In the end of the day we have a classic tragedy of the commons situation here: individual organizations (dropping IPv6 fragments at their network borders) increase their own security posture by implementing a measure which in turn increases the load on systems providing Internet infrastructure services. Are those prepared to handle the additional load? You bet, they better are (while there are DNS-savvy people who think that “most people are capable of writing the one-line perl script that will put a dns responder into tcp exhaustion“. I don’t expect that though).
Let me summarize:
- in the vast majority of situations the above “Case 5” will not happen at all, for one reason or another.
- in cases where it happens client-side TCP fallback will solve the problem, admittedly at the expense of some additional CPU cycles/bytes in memory used on some servers. Trying to be a good netizen, can this be considered a reasonable risk-reward situation? Yes, I think so.
- pursuing a mid-term strategy of (only) using DNS over TCP might be a good idea anyway, for obvious reasons.

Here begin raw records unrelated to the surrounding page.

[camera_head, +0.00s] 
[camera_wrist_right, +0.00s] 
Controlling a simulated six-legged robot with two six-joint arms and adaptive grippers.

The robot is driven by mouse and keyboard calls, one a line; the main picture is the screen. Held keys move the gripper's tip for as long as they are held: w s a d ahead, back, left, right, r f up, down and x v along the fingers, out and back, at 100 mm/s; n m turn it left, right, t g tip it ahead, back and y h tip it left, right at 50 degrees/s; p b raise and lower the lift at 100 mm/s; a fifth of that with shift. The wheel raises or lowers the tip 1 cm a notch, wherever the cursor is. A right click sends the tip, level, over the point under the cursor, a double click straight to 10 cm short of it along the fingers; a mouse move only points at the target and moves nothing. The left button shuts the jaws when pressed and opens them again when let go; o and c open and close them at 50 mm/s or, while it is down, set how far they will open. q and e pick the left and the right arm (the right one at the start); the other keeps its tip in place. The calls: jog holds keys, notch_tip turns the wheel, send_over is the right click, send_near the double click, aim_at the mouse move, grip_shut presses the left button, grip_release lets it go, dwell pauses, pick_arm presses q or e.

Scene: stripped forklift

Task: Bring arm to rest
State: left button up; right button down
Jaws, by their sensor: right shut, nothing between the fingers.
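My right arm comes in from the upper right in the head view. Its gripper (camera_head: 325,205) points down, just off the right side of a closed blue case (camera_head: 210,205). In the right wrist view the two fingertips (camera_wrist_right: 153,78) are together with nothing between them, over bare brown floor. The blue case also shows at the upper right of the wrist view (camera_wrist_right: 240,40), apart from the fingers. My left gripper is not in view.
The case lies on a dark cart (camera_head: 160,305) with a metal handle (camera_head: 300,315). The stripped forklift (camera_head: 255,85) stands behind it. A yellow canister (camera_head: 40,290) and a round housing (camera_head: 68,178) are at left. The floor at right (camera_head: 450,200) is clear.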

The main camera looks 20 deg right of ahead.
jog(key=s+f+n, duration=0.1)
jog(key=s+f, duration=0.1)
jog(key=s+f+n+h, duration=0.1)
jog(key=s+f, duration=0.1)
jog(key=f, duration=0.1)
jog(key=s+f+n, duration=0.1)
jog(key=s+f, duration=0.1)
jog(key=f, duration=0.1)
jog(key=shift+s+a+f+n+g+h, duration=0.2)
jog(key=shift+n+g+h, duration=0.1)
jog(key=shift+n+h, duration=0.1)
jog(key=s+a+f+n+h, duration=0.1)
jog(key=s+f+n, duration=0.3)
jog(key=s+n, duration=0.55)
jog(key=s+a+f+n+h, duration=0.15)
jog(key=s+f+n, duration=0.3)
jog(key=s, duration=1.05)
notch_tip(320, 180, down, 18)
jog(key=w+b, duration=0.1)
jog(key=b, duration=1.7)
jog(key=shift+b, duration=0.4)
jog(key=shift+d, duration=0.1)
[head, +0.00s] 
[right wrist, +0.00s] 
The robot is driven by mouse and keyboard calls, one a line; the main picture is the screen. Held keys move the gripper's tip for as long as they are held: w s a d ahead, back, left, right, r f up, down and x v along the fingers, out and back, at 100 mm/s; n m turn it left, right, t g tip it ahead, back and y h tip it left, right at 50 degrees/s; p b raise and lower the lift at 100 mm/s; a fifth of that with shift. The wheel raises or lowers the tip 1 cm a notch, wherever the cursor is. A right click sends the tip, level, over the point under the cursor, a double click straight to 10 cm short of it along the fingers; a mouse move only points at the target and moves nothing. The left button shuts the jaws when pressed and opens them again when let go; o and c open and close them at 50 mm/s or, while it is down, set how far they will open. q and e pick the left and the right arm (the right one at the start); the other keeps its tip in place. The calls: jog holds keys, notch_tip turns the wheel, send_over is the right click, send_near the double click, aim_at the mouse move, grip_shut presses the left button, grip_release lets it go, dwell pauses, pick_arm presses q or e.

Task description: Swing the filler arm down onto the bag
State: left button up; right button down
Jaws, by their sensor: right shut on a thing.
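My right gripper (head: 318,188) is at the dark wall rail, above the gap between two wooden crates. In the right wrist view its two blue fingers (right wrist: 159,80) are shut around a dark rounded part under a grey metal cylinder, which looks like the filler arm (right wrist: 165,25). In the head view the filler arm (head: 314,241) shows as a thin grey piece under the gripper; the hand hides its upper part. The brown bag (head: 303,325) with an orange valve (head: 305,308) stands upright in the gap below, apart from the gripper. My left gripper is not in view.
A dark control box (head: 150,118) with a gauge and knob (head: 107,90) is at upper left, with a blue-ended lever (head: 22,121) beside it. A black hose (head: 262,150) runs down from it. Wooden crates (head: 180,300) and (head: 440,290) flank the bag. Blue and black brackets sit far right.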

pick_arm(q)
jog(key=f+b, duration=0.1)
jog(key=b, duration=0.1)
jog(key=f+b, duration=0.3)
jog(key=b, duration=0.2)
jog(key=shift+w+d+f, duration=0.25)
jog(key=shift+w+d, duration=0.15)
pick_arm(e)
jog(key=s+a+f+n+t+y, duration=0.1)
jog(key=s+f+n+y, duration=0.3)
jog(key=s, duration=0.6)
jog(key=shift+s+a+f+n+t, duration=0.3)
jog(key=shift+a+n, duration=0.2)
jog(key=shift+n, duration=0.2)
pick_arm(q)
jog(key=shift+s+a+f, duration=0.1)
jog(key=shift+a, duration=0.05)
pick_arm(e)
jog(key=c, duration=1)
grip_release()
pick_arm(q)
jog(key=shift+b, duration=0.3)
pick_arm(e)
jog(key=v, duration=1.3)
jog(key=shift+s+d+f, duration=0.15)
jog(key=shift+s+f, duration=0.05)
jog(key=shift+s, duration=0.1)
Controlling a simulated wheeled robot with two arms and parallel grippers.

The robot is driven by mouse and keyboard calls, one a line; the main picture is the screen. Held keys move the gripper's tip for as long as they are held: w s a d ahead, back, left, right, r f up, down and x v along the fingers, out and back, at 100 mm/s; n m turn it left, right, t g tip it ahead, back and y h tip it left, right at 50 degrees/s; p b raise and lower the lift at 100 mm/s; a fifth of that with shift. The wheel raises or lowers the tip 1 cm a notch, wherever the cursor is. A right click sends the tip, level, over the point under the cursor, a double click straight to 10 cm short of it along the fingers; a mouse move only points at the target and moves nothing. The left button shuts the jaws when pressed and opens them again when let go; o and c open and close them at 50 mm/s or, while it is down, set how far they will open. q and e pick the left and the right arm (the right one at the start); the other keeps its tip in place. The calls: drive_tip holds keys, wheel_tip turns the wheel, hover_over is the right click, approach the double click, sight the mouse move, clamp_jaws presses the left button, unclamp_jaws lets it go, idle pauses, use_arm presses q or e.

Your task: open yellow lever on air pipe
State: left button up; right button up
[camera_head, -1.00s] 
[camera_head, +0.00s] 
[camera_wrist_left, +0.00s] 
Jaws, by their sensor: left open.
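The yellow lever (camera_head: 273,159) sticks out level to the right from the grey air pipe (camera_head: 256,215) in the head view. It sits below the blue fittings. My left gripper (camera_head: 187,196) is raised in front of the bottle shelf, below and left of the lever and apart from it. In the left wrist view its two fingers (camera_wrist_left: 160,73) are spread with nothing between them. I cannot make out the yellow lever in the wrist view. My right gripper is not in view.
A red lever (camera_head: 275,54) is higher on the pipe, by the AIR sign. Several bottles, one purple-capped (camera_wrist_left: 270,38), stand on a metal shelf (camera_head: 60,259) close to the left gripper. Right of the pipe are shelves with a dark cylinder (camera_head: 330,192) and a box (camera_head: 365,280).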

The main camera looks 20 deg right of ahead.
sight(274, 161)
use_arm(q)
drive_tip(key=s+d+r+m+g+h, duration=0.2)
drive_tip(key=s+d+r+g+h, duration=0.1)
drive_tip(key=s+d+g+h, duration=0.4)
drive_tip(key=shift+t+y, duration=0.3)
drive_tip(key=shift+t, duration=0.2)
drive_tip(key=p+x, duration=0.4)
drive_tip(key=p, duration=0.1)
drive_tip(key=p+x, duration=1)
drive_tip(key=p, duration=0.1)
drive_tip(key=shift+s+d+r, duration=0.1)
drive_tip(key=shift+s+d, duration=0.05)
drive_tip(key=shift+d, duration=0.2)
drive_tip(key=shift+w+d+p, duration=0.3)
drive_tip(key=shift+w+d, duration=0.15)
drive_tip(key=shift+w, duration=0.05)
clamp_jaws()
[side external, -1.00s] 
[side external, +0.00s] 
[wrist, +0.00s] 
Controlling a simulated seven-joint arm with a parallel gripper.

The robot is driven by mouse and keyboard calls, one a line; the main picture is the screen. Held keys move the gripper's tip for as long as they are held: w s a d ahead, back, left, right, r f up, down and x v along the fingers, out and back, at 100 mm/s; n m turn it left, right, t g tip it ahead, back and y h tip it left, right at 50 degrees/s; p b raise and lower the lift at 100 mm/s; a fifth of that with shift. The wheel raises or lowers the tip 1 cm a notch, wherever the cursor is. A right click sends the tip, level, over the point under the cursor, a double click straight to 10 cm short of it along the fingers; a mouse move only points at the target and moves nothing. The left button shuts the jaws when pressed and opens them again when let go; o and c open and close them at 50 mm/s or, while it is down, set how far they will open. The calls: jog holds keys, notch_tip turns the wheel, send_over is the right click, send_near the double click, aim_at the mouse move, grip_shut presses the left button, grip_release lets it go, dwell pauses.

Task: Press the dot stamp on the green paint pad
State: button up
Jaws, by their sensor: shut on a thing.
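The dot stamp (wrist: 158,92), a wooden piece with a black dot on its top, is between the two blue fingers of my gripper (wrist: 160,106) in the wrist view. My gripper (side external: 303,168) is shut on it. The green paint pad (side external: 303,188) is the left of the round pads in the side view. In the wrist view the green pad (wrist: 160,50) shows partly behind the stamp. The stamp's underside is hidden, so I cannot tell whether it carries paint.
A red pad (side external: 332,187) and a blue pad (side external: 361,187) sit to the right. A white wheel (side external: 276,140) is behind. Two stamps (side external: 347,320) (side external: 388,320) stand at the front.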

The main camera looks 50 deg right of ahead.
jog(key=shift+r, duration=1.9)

To further conclude I’d like to point our readers to the (as usual: very sound) study Geoff Huston recently performed on “Measuring DNS Behaviour“, involving several millions of queries for DNSSEC (read: large) records. In their conclusion he states:
“the number of users who are unable to resolve a DNS name when DNS responses of this size are involved appear to be no more than 1% of all users, and likely to be significantly lower.”
So, just maybe, from an end-user perspective, there is not even a problem…
In any case we see no reason to deviate from our advice to drop all IPv6 fragments at network borders of enterprise networks, and we’ll happily discuss the implications here (by means of comments) or on other channels ;-).
Thank you for reading so far, everybody have a great day
Enno
Very good arcticle, thanks, Enno!
If you have any more statistics on how many organisations are blocking IPv6 fragments vs. how many DNSSEC use-cases have problems, please blog about it again!